[Dataset excerpt]
○ ○ ○

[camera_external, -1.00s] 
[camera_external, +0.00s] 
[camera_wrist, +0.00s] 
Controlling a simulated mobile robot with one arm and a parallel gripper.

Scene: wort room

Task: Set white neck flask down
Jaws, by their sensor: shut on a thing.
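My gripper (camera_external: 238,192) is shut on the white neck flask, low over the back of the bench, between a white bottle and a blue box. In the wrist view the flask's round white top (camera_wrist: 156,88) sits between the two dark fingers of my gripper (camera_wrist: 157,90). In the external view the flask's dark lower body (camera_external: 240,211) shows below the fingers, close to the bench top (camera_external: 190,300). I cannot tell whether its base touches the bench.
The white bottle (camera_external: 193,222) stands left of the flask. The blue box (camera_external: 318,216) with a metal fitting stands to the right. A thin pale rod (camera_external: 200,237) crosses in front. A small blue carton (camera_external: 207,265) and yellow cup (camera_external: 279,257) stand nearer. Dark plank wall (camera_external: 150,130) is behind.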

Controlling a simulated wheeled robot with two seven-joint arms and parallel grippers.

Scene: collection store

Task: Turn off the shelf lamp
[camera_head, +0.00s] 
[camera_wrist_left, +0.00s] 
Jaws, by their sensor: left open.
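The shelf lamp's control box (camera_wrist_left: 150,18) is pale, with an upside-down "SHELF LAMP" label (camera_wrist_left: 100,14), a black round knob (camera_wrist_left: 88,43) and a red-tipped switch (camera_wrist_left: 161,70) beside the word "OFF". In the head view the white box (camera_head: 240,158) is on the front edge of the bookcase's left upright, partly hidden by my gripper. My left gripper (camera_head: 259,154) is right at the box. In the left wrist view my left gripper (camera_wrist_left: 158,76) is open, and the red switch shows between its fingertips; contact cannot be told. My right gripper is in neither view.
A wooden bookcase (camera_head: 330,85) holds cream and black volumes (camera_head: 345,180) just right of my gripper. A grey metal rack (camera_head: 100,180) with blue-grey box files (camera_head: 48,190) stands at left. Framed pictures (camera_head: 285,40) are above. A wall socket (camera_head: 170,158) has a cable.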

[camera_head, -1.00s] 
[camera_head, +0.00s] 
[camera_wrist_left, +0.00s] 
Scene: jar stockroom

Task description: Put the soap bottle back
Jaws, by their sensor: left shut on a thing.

○ ○ ○

State how many lines of the data include the word "parallel", with nothing else.

2